El coto de caza de los narradores venezolanos

Salvo prueba de lo contrario, el primer venezolano que publica una novela se llamó Fermín Toro y el título de la obra, publicada por entregas, será Los mártires (1842). Luego, publica los opúsculos denominados La viuda de Corinto y La sibila de Los Andes. Pero es obvio que el magisterio de Toro no se debe a estos intentos menores, por no decir fallidos. En verdad, cómo puede negársele dotes narrativas a Toro en sus ensayos, tampoco podríamos negar que Juan Vicente González en sus diatribas, o Rafael María Baralt en sus resúmenes históricos, no dieran pruebas de poderes narrativos. Lo que ocurre es que el primero que se propone una novela, como tal, es don Fermín Toro. Esto no obsta para que la escritura anterior, y la de la década de 1830 a 1840 no tuviera impronta narrativa. Tanto Toro como Baralt vivieron en París durante una temporada, y no cabe duda de que bebieron de la cultura francesa, pero no tenemos noticias de que dominaran el francés, como sí sabemos que lo hizo Eduardo Blanco, según testimonio de Felipe Tejera:

“No se cuenta que fuese muy aprovechado en sus primeros estudios; mas con todo eso, aprendió por sí solo el francés, y desde luego se dio con entrañable afición a la lectura de la novela francesa que por entonces era el mayor, si no el exclusivo entretenimiento de la sociedad caraqueña; y la cual ha influido tanto en las costumbres nacionales que al cabo más parecemos, en cierto modo, colonizados por Francia, que legítimos descendientes de los caballerescos descubridores de América. Ejemplo vivo de aquella poderosa influencia fue muy luego Eduardo Blanco que así en el trato como en la forma y carácter de sus escritos, afecta al tipo de un literato francés, como si se hubiera educado en los tiempos de la Restauración, o en la corte fastuosa de Napoleón III”.

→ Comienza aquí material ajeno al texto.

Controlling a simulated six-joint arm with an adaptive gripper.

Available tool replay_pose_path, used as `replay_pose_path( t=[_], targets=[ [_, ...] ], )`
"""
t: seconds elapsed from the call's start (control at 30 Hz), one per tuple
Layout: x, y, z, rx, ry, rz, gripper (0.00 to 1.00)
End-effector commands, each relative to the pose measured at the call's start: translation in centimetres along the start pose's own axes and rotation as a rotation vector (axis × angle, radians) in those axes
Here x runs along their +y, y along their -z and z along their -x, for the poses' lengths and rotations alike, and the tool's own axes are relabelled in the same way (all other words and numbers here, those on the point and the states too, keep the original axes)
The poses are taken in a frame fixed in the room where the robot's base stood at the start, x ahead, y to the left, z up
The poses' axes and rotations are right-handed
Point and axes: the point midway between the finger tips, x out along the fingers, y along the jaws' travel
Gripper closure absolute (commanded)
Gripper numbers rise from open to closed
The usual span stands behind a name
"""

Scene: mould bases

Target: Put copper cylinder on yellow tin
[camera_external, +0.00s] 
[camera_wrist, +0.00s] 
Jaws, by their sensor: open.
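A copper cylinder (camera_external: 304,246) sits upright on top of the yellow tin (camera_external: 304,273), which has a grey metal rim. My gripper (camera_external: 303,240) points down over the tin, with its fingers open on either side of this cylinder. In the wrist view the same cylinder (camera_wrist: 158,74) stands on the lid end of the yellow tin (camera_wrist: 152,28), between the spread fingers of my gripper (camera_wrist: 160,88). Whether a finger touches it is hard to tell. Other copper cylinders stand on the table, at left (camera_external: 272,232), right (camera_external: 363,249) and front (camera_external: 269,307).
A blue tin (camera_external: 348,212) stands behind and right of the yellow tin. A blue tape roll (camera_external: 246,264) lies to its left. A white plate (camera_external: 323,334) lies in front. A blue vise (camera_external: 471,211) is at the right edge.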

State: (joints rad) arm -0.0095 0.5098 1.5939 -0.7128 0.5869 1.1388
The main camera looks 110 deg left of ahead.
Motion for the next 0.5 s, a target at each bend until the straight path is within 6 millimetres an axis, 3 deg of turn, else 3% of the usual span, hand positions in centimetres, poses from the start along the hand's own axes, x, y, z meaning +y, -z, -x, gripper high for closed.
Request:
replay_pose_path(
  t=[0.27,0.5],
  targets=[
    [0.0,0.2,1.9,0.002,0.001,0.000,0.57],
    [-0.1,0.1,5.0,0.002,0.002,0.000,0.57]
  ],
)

                                                                    (Tejera, 1973:356)

La más completa epopeya que en el siglo XIX se escribió sobre la gesta independentista está insuflada de vuelo narrativo. Me refiero a Venezuela heroica (1881) de Eduardo Blanco, seguida por Zárate (1882), ya más consagrada a la búsqueda de la criollidad y, sin duda, imantada por la influencia de Victor Hugo. En toda la obra de Blanco se advierte entre líneas sus lecturas de novelas francesas. Era un hecho, como afirma Tejera, que Francia iluminaba el camino de quienes se acercaban a las letras en la Venezuela del siglo XIX. Blanco es una de las pruebas más fehacientes.

A los intentos de Blanco le siguen proyectos más apacibles. Pienso en Gonzalo Picón Febres y en Manuel Vicente Romero García quienes, como vimos en el capítulo de la poesía, serán puentes entre la heroicidad de Blanco y las futuras fiebres del Modernismo. De Picón Febres su novela más persistente al paso del tiempo es El sargento Felipe (1899): ambientada en tiempos de Guzmán Blanco, en el ámbito campestre. Mejor suerte ha tenido la novela Peonía (1890) de Romero García, que aún se lee en los estudios de literatura en el bachillerato. En ella se hace del llano el ámbito principal de la nacionalidad. Esta novela influye en las que le suceden, quizás por la verosimilitud de las vivencias que trasiega. Ninguna de las dos obras acusa una influencia evidente francesa, quizás por estar escritas dentro de un ámbito cultural criollista.

La renovación estética que trajo el Modernismo se expresó con ímpetu hacia finales del siglo XIX e incluyó sobre todo a la poesía y la narrativa. Los narradores modernistas más representativos fueron Rufino Blanco Fombona, Manuel Díaz Rodríguez, Luis Manuel Urbaneja Achelphol y Pedro César Dominici. A Blanco Fombona se le tiene, con razón, como el polígrafo de la generación modernista y, además, como un hombre signado por la laboriosidad. Es difícil comprender cómo pudo hacer tanto, y tan variado, en sus setenta años de vida. Sus novelas El hombre de hierro (1907), El hombre de oro (1915) y La mitra en la mano (1927) no están exentas de su fibra de polemista implacable, que no daba tregua a sus enemigos. Hasta ellas llegan como fragmentos de sus libelos periodísticos, como ramalazos de sus odios políticos que, con frecuencia, las acercan a la sátira, al sarcasmo. Toda su obra está insuflada de su belicosidad. El Modernismo le sentó bien a sus humores.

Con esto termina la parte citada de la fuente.